So the
Fed has to throw incredible amounts of cash at it in order to stimulate
anything. Until recently, interest rates were kept at zero, and yet it hasn’t
resulted in a boom in new hiring. The money has simply fueled another stock
market bubble.
In the
gold space things have been consolidating, but that should change. In the past
week we have seen key developments in Portugal. KWN readers may remember that I
have been warning that Europe was going to be an important place to watch this
summer. We have now seen many members of the Portuguese government resign
because they don’t like the austerity that’s going on.
The
bond rates have also shot-up in Portugal, and some of the other PIIG countries
are starting to see rates climb in sympathy. We also saw another extraordinary
development: A huge amount of money was given to Greece because Greece was
going to go bankrupt yet again over the course of the next several
months.
The
Germans intervened with the European Central Bank and contributed a large chunk
of cash to Greece to make sure they did not default before the upcoming German
elections.
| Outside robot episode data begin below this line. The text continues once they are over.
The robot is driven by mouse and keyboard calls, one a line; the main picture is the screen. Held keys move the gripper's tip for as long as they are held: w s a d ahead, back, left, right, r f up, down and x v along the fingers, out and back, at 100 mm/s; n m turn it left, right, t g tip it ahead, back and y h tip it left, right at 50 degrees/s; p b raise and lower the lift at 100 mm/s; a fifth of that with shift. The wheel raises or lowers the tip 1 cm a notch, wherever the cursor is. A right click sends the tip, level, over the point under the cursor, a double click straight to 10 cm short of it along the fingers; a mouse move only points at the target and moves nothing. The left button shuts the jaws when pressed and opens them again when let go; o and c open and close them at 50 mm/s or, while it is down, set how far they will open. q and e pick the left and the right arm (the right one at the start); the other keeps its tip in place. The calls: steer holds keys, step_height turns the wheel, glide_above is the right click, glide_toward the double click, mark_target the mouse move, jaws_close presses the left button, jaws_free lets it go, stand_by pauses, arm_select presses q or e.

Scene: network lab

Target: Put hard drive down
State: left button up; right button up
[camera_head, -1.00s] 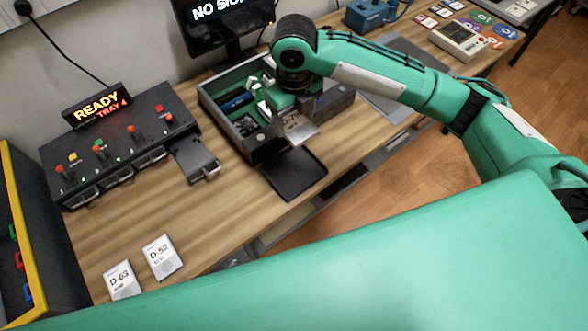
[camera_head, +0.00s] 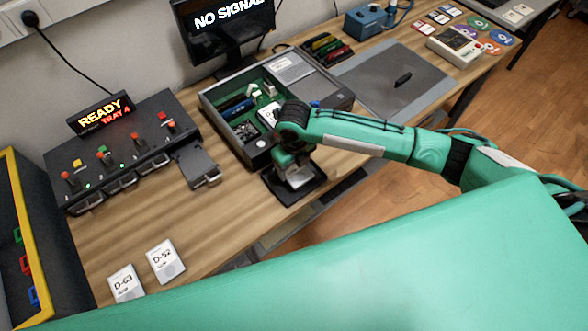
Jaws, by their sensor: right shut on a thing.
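My right gripper (camera_head: 290,160) is shut on a silver hard drive (camera_head: 299,177), which is over the small black mat (camera_head: 278,190) at the table's front edge. I cannot tell whether the drive touches the mat. The gripper and wrist hide part of the drive and of the mat's far side. Two white labelled drives, D-63 (camera_head: 125,284) and D-52 (camera_head: 166,262), lie at the front left of the table. My left gripper is not in view.
An open grey case (camera_head: 208,107) with parts inside stands just behind the mat. A black drive dock (camera_head: 130,140) reading READY TRAY 4 has one tray (camera_head: 197,164) pulled out. A monitor (camera_head: 225,30) stands behind.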

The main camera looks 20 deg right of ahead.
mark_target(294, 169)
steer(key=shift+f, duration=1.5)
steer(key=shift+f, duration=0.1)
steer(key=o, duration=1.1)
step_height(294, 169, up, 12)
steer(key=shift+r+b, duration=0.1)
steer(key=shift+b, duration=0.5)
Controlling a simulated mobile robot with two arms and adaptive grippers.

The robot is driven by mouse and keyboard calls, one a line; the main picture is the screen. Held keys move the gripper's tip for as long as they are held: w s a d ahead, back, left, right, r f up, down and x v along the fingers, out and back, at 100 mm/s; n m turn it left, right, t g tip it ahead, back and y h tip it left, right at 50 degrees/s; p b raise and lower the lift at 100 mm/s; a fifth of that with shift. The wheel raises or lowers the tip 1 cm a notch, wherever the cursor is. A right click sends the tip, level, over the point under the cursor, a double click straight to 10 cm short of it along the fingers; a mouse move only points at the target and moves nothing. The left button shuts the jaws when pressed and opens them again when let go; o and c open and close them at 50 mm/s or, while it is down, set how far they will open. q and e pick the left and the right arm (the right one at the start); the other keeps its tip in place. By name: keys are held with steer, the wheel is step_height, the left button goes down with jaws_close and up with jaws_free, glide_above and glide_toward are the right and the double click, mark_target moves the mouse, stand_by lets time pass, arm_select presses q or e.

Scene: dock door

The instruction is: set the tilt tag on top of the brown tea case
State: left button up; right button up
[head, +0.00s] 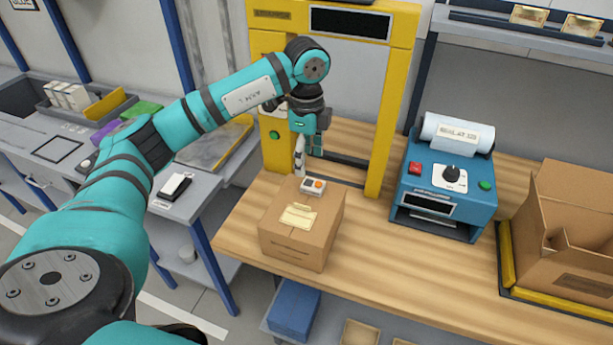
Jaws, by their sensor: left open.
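The brown tea case (285,251) stands closed on the wooden bench, with a tan paper label on its top. The tilt tag (313,186), a small white block with an orange spot and a dark spot, appears to rest on the case top near its back edge. My left gripper (308,166) is open just above and behind the tag, fingers pointing down. The tag seems clear of the fingers, though any light contact is hard to tell. My right gripper is not in view.
A yellow frame (393,100) stands close behind the case. A blue label machine (447,190) is to its right, and an open cardboard box (575,205) stands farther right. The bench (385,262) is bare between them. A grey side table (190,200) is at left.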

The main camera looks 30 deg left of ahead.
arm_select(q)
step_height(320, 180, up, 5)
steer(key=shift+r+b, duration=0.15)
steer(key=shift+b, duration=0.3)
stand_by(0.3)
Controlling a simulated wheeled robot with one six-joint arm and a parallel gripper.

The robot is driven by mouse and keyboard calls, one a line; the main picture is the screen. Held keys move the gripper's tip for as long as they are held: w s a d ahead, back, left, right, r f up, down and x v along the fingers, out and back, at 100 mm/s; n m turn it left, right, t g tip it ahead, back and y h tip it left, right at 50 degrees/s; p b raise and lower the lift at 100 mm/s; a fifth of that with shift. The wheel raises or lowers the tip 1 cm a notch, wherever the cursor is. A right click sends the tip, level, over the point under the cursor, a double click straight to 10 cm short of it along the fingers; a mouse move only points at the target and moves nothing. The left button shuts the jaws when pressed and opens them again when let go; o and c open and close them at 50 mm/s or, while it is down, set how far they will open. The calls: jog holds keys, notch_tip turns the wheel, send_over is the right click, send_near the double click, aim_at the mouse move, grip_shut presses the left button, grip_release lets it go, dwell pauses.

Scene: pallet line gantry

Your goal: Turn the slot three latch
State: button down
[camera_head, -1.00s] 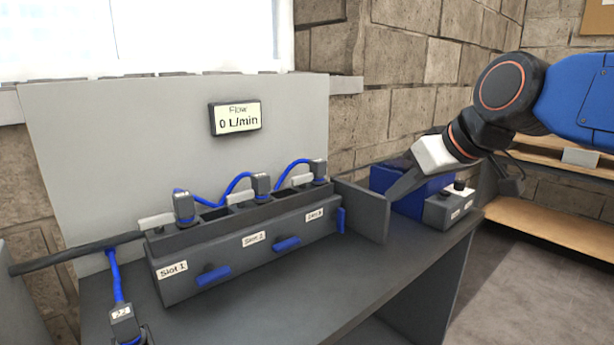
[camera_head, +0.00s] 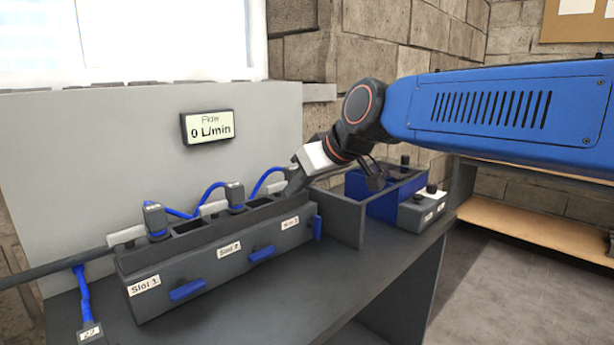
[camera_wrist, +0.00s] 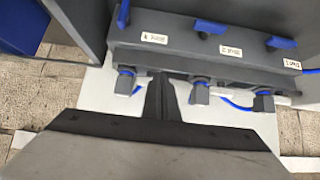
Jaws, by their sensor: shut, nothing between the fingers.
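The slot three latch (camera_head: 317,227) is a blue handle standing upright at the right end of the grey slot block (camera_head: 215,262). It also shows in the wrist view (camera_wrist: 123,14), at the top left. The slot two latch (camera_head: 262,254) and slot one latch (camera_head: 187,290) lie nearly level across the block's front. My gripper (camera_head: 293,182) is shut and empty, above and behind the slot three latch and apart from it. In the wrist view its fingers (camera_wrist: 162,92) point toward the block near the slot three connector (camera_wrist: 124,82). In the head view my gripper covers that connector.
A flow display (camera_head: 207,127) on the grey back panel reads 0 L/min. A grey upright divider (camera_head: 338,217) stands just right of the latch. Beyond it are a blue bin (camera_head: 385,200) and a grey button box (camera_head: 422,211). The bench in front of the block is clear.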

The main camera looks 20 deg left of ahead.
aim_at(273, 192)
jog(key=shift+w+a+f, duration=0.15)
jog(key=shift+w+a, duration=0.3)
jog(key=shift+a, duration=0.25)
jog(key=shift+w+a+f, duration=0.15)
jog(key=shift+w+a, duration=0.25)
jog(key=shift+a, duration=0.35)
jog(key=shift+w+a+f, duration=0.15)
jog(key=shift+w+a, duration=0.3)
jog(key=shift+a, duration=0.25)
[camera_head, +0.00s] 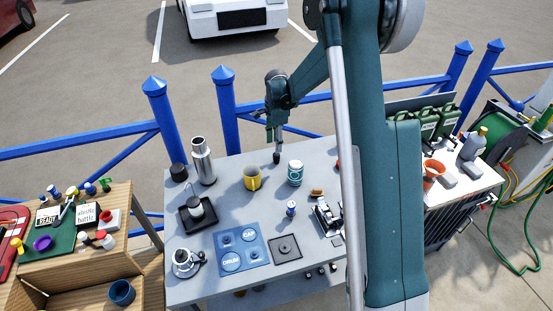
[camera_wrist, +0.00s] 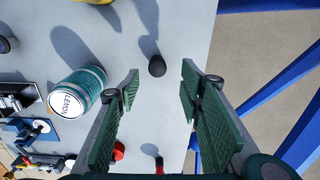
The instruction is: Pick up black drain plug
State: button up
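A small black rounded plug (camera_wrist: 157,66) shows in the wrist view on the grey table top, near the table's edge. My gripper (camera_wrist: 159,88) is open, with a green-padded finger on each side. The plug appears in line with the gap between the fingertips, a little beyond them, and nothing is held. In the head view my gripper (camera_head: 277,157) points down over the back edge of the grey table (camera_head: 225,215), behind the yellow mug and the teal can.
The teal and white can (camera_head: 295,173), also in the wrist view (camera_wrist: 78,92), and the yellow mug (camera_head: 252,178) stand near my gripper. A steel flask (camera_head: 203,162) stands further left. Blue railings (camera_head: 226,110) run behind the table. Red-topped items (camera_wrist: 118,151) lie near one finger.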

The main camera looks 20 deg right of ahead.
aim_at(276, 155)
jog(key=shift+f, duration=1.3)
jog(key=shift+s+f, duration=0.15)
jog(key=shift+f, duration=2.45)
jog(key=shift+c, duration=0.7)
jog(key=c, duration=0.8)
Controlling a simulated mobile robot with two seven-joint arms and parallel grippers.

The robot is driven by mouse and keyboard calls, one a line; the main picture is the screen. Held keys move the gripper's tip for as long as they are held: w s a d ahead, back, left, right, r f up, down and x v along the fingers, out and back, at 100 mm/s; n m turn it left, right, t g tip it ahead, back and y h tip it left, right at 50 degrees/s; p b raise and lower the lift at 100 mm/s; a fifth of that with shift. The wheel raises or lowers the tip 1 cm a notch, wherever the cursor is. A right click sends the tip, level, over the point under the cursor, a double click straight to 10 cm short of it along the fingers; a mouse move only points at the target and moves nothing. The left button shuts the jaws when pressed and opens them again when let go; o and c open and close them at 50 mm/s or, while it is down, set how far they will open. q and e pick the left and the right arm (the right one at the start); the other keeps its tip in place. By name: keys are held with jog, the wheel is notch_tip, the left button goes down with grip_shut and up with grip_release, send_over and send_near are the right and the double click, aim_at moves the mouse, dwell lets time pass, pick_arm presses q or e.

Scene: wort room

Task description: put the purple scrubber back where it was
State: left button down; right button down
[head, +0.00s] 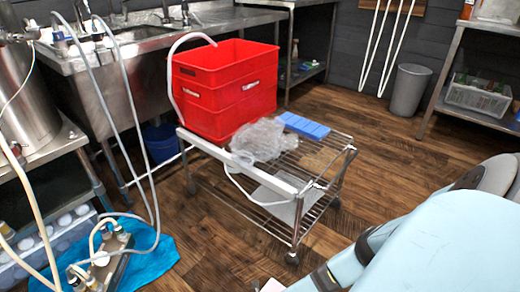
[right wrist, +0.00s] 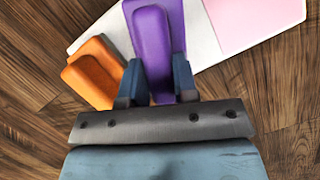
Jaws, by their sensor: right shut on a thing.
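The purple scrubber (right wrist: 151,40) shows in the right wrist view as a long purple block with a raised rim. My right gripper (right wrist: 157,72) is shut on it, with one dark finger on each side. The scrubber's far end runs out of the top of that view. An orange scrubber (right wrist: 95,72) lies just left of the gripper, partly over the edge of a white and pink flat surface (right wrist: 205,38). I cannot tell whether the purple scrubber touches that surface. My left gripper is in neither view.
Wooden floor (right wrist: 292,95) surrounds the flat surface. In the head view a wire cart (head: 322,165) carries a red crate (head: 222,95), a crumpled clear bag (head: 258,140) and a blue block (head: 303,125). Hoses and a blue sheet (head: 150,250) lie at the left.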

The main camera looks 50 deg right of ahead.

So Angela Merkel is trying to avoid election problems, even though
this issue has haunted her all along. The bottom line is the Germans are not
happy with bailing out the southern European countries. For that matter,
neither are the Finnish, Austrians, or any of the northern bloc of
countries.”
Barron
also added: “Gold and
silver have moved off the lows. Gold, for example, is still over $50 off its
recent lows. As we move back into the bullish phase of the gold market, gold
will continue to climb ‘A wall of worry,’ which is how it has advanced for the
past 12 years.
Confidence will only be rebuilt after gold solidly
advances back above the $1,600 level. If there is no faith in the euro over the
course of the summer that will only help gold. Also, continued QE by the Fed
will only lead to greater levels of inflation, and at the end of the day that
will also be extremely constructive for gold.”